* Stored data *
* * * *

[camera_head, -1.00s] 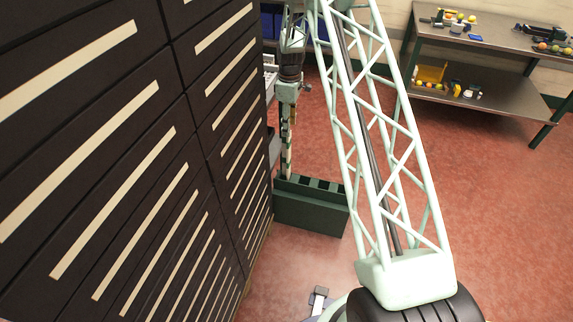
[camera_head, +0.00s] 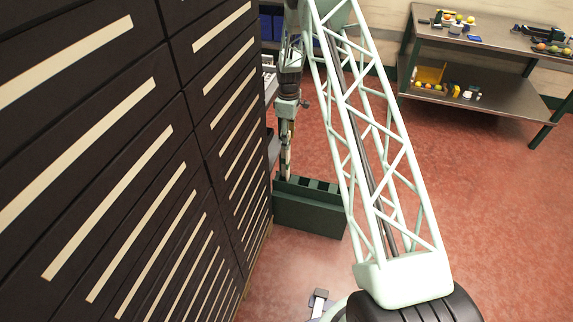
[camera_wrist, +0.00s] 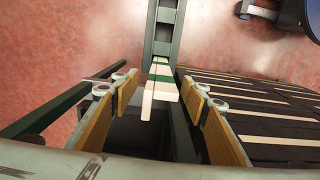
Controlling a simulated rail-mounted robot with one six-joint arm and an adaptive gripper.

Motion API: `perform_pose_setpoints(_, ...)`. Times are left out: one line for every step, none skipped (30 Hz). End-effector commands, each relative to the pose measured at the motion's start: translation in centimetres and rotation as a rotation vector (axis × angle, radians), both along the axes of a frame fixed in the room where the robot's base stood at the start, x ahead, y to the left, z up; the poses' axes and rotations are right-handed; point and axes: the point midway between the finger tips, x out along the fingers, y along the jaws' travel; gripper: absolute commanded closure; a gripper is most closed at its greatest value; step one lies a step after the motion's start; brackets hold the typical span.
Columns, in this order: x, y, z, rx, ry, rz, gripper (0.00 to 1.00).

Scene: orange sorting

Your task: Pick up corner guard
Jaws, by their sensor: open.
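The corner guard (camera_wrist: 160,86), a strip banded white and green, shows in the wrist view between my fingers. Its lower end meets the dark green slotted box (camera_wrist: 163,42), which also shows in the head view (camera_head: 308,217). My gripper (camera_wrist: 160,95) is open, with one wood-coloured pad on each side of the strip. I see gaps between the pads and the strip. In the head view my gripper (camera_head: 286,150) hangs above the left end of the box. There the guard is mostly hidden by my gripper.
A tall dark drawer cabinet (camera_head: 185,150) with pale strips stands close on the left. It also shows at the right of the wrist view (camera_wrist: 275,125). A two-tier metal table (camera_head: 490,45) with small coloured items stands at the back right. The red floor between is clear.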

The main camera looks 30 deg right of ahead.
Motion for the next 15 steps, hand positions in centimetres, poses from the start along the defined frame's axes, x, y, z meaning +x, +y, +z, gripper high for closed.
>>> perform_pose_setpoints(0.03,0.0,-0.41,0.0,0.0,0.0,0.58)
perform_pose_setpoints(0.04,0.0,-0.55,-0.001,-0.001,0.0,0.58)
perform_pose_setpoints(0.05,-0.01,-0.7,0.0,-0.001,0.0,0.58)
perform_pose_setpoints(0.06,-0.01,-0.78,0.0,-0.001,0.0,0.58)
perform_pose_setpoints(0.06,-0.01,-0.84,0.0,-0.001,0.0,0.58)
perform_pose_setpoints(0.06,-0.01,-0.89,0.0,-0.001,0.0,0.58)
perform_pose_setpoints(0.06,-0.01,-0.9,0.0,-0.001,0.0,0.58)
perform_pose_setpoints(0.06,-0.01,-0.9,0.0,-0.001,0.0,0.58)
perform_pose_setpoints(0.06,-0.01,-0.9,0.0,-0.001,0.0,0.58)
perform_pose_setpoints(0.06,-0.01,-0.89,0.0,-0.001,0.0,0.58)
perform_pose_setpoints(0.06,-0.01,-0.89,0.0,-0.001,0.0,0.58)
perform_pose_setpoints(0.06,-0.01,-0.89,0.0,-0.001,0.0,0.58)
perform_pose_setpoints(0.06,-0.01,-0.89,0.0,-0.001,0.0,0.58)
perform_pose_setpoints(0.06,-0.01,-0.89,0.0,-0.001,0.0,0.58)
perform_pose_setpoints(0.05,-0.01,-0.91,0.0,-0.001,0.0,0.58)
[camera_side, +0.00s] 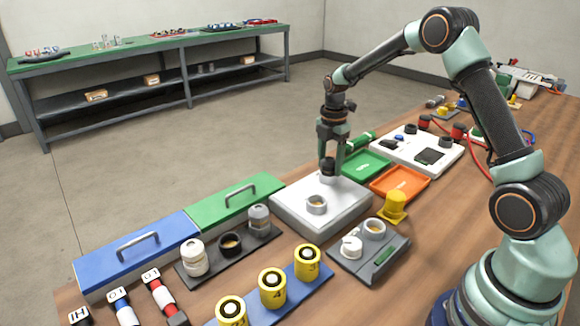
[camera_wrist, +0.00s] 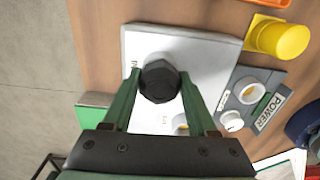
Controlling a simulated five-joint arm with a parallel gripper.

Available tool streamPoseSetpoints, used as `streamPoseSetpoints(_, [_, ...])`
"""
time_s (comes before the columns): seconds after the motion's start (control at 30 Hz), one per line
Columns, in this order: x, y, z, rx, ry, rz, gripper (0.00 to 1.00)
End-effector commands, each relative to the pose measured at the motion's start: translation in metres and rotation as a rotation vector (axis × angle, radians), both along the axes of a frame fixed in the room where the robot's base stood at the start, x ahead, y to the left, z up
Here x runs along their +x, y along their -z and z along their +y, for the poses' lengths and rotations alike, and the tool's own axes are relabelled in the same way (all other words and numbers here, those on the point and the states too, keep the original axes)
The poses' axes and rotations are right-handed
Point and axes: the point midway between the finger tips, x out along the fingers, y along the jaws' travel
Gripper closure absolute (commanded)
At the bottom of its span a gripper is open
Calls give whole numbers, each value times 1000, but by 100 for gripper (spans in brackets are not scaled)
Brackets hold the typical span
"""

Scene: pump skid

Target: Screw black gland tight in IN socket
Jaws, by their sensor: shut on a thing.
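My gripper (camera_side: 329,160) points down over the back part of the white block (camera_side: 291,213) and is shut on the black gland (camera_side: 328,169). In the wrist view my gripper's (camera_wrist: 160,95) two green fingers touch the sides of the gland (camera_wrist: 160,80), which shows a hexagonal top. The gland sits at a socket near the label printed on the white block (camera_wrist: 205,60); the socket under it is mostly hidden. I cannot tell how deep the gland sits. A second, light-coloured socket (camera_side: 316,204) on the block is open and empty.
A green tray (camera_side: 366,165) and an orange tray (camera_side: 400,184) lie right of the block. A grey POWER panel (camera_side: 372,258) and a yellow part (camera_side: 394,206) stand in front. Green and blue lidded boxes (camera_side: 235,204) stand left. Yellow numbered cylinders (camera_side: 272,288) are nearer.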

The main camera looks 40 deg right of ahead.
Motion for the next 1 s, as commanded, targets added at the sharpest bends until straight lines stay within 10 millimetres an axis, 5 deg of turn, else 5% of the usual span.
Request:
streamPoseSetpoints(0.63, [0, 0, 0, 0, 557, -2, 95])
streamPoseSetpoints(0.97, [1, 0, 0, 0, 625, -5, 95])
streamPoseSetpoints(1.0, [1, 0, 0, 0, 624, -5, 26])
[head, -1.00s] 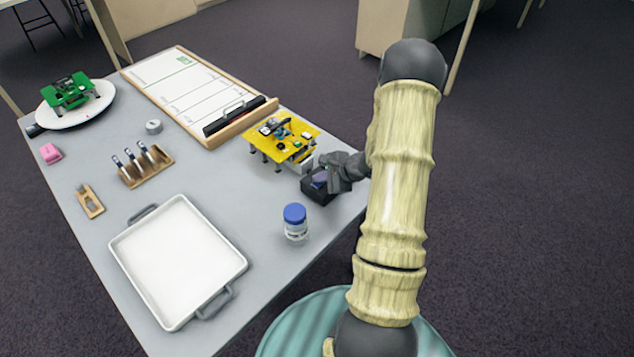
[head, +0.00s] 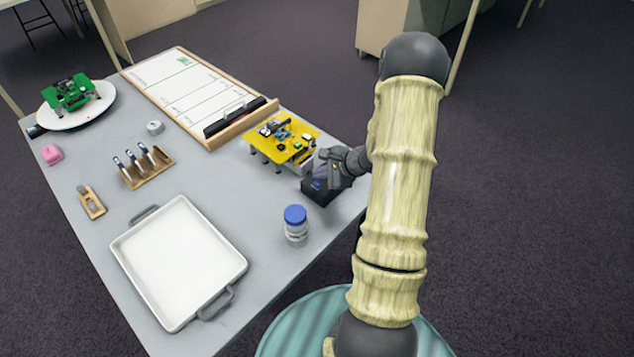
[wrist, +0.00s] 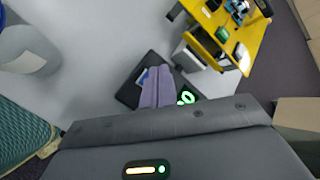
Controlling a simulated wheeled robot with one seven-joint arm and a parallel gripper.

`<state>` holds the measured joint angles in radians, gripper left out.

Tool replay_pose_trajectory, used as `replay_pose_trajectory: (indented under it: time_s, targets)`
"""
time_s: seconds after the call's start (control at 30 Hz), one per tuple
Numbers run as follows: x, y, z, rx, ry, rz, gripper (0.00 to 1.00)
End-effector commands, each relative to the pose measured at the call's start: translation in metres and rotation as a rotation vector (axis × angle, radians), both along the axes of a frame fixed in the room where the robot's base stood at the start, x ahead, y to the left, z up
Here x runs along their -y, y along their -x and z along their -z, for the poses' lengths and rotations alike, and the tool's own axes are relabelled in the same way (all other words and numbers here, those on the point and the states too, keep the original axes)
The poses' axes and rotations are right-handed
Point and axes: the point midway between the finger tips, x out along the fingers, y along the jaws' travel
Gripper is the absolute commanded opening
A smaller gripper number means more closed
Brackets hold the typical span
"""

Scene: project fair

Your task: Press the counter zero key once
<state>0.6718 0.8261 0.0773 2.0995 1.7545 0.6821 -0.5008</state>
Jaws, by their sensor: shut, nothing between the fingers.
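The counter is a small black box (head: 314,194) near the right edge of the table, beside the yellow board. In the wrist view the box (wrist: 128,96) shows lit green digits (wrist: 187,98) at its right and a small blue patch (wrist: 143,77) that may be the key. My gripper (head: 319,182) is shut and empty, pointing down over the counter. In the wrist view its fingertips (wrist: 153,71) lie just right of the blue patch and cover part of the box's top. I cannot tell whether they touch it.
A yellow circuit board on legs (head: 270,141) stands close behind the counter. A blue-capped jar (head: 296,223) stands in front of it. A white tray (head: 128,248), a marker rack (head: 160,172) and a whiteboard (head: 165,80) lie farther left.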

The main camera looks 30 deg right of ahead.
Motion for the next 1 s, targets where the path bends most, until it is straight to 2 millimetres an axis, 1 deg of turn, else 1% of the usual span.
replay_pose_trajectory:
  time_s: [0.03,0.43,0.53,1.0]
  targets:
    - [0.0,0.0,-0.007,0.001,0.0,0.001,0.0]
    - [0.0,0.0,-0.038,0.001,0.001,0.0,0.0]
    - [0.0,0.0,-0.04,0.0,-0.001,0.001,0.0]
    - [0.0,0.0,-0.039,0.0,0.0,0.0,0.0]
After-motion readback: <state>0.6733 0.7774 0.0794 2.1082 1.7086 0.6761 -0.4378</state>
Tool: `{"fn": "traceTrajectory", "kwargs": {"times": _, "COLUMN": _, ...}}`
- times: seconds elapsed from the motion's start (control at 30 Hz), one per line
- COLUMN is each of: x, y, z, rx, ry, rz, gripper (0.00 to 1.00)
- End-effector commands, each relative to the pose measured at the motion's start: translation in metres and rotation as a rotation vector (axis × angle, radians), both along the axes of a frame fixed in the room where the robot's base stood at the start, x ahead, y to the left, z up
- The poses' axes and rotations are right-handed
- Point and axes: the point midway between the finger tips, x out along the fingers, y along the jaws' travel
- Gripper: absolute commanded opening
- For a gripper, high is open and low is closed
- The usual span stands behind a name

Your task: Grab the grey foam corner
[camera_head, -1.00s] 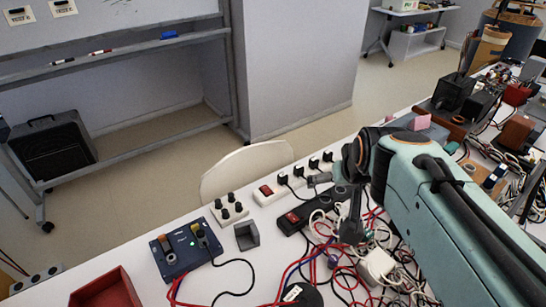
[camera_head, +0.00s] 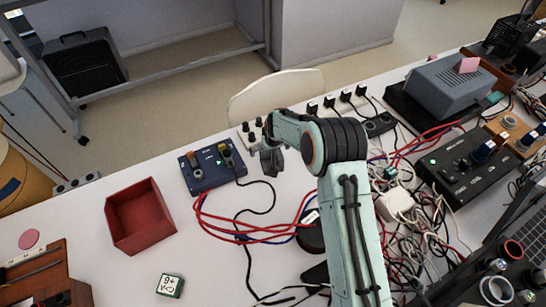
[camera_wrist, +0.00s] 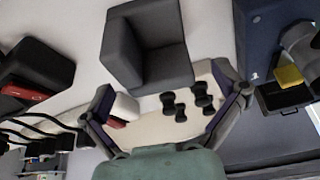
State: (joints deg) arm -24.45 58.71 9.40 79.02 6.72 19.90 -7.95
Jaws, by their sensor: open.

* * * *

Begin at the top of the records above and retype each line exactly until the line containing "Controlling a simulated rail-mounted", which is included. Skip all pictures.

[camera_head, -1.00s] 
[camera_head, +0.00s] 
[camera_wrist, +0.00s] 
Controlling a simulated rail-mounted robot with one six-joint arm and an adaptive gripper.

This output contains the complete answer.